Focusing on the sensory nature of the painterly monad, one inevitably encounters the question of subjectivity. Like all art, painting is a cultural creation of humans, but it also has the power to shape humanity. Great works of art have played a crucial role in shaping and transforming subjectivity—our senses, perceptions, imaginations, and ways of thinking.
How does Lee’s work invite the subject’s body and mind into the game of virtual movements? The empathetic subject participates in the creation and resonance of monads that emerge, connect, and resonate in plural forms. This subject participates in a sensory realm that transcends the distinctions between the visible and the invisible, the micro and the macro. The subject becomes a nomadic traveler between monads, playfully identifying with the rhythms, intensities, and movements that unfold on the canvas.
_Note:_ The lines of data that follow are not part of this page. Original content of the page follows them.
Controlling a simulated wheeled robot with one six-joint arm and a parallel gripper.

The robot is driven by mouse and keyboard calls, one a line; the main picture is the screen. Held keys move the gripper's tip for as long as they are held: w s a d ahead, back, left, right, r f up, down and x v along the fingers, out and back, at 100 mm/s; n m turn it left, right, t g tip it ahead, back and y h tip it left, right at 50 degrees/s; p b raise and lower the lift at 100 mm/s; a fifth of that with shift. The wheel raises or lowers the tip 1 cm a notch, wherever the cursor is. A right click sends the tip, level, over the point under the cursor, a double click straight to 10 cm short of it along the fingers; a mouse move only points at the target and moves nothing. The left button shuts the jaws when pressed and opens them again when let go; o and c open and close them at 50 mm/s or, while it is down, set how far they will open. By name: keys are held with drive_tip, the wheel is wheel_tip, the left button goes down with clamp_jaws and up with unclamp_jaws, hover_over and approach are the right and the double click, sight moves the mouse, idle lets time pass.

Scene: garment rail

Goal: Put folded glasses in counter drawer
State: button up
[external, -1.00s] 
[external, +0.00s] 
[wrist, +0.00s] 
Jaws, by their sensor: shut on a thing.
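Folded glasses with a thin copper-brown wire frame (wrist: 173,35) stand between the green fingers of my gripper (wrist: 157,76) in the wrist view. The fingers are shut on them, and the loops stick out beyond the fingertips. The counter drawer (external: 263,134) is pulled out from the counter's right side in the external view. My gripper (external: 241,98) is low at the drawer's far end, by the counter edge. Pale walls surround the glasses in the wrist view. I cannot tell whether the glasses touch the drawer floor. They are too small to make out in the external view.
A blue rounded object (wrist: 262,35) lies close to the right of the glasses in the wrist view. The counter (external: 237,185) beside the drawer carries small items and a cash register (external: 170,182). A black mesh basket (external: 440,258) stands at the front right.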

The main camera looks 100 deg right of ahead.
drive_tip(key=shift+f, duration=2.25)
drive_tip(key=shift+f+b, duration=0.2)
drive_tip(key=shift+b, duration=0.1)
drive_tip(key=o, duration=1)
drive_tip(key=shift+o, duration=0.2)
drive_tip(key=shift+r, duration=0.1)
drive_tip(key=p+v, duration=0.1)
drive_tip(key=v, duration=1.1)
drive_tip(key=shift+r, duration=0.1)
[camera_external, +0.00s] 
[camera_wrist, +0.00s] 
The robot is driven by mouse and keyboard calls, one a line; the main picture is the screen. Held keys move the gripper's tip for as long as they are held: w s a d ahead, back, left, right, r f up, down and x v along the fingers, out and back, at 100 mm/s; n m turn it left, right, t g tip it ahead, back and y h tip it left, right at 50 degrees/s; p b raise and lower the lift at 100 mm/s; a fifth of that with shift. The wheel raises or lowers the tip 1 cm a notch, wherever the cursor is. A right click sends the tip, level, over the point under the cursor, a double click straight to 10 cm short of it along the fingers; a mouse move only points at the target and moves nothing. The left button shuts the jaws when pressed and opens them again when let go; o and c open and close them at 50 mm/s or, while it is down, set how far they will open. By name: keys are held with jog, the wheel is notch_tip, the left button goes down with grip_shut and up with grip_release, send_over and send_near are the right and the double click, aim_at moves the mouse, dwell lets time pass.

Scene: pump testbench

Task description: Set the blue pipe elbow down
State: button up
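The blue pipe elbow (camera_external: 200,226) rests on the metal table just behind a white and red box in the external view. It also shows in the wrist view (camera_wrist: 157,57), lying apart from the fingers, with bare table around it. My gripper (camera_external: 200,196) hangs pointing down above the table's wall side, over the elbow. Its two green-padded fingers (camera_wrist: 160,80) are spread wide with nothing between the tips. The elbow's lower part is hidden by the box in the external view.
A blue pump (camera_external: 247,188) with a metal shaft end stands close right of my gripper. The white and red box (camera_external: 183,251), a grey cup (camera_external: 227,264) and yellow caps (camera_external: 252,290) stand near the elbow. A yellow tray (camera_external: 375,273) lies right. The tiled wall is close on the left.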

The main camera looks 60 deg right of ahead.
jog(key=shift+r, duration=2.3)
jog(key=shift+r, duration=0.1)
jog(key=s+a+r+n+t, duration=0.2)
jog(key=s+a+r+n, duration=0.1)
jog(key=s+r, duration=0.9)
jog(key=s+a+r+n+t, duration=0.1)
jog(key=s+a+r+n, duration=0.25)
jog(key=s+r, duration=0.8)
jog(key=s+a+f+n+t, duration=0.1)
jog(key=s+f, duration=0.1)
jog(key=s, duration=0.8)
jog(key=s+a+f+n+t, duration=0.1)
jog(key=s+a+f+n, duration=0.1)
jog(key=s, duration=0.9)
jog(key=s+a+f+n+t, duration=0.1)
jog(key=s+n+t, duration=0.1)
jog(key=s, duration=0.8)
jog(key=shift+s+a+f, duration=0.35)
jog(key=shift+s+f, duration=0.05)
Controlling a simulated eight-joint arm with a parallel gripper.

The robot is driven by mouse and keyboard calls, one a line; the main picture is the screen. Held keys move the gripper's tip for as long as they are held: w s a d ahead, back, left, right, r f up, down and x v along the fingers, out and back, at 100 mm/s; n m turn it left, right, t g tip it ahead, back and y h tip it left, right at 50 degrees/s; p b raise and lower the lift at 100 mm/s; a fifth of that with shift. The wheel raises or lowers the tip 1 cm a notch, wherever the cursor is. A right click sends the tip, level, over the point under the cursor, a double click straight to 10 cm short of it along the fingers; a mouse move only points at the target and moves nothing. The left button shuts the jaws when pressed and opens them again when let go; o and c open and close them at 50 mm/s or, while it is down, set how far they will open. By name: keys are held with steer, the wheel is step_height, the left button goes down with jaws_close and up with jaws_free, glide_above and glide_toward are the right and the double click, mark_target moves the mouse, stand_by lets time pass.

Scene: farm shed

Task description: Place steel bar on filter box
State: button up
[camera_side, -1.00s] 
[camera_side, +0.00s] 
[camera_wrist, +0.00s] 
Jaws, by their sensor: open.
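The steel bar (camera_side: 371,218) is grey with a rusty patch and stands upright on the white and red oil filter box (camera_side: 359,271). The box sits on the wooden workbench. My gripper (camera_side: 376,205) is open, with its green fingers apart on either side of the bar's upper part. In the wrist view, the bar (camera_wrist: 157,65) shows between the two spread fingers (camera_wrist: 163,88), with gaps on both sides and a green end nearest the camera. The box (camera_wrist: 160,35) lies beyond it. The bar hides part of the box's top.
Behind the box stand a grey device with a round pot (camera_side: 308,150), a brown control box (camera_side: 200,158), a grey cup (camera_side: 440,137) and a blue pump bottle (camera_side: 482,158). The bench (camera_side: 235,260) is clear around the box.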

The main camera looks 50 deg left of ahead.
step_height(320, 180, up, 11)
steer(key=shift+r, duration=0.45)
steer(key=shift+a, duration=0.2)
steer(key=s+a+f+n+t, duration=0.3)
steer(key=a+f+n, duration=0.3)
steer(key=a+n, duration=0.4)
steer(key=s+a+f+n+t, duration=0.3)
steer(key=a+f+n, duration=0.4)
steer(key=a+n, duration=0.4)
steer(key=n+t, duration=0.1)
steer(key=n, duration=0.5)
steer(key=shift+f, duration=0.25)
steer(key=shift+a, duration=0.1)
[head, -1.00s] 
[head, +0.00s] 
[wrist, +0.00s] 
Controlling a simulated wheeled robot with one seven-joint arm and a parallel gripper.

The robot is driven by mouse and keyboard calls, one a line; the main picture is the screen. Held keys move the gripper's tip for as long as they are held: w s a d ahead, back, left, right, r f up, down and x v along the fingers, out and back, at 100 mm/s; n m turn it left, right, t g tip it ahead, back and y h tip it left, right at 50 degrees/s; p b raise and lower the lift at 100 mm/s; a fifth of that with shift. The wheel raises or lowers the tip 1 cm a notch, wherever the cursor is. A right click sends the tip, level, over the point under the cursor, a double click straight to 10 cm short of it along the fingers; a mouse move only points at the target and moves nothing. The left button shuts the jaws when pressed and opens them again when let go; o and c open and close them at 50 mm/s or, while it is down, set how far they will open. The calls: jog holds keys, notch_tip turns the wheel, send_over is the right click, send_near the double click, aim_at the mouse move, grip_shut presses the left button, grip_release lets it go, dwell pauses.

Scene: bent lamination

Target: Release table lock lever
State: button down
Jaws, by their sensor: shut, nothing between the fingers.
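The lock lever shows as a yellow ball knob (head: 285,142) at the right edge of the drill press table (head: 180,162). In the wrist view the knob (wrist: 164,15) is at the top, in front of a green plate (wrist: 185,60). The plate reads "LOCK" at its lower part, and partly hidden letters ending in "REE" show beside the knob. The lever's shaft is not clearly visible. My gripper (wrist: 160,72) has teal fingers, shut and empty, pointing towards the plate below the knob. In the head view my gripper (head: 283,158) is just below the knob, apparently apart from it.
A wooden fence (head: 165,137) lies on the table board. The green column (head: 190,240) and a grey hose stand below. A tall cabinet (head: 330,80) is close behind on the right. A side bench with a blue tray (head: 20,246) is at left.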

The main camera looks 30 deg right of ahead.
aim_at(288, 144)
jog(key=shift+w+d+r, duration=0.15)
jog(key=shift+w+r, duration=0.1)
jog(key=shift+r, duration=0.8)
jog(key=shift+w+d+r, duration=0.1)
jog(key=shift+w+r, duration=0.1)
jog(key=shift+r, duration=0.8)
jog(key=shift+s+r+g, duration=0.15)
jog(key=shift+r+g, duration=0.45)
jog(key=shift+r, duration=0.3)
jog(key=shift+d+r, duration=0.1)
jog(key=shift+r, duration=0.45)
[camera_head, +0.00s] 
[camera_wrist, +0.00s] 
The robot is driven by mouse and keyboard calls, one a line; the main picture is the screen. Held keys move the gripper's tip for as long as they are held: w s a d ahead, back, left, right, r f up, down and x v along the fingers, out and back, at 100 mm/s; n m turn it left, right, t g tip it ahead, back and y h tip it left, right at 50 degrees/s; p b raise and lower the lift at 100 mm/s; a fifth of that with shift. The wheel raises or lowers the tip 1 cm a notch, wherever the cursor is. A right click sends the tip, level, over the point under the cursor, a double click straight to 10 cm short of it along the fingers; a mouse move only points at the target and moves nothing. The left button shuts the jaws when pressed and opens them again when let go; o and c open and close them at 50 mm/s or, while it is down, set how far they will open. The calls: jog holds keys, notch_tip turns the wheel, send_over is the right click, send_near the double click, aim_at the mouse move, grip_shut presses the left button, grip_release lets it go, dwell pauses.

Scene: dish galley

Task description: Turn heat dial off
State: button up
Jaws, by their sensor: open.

However, because the connections and resonances between the monads occur within an almost imperceptible space of dots and lines—within a flow without substance or center—the subject becomes one who fully embraces the ambiguity and duality of sensation, emotion, and imagination. Yet the aesthetic agent cannot settle on any sudden form or meaning on the canvas, for the artist’s serious challenge to the infinite canvas, and above all his refusal to accept simplistic logic or shortcuts, rejects easy conclusions.
Lee’s work seems to say: “Trust the infinite canvas and carefully follow the creation and evolution of painterly monads. But never forget or abandon the vibrant freedom and creativity of your own senses, imagination, and thought—and the potential for equal empathy and communication that can unfold from them.”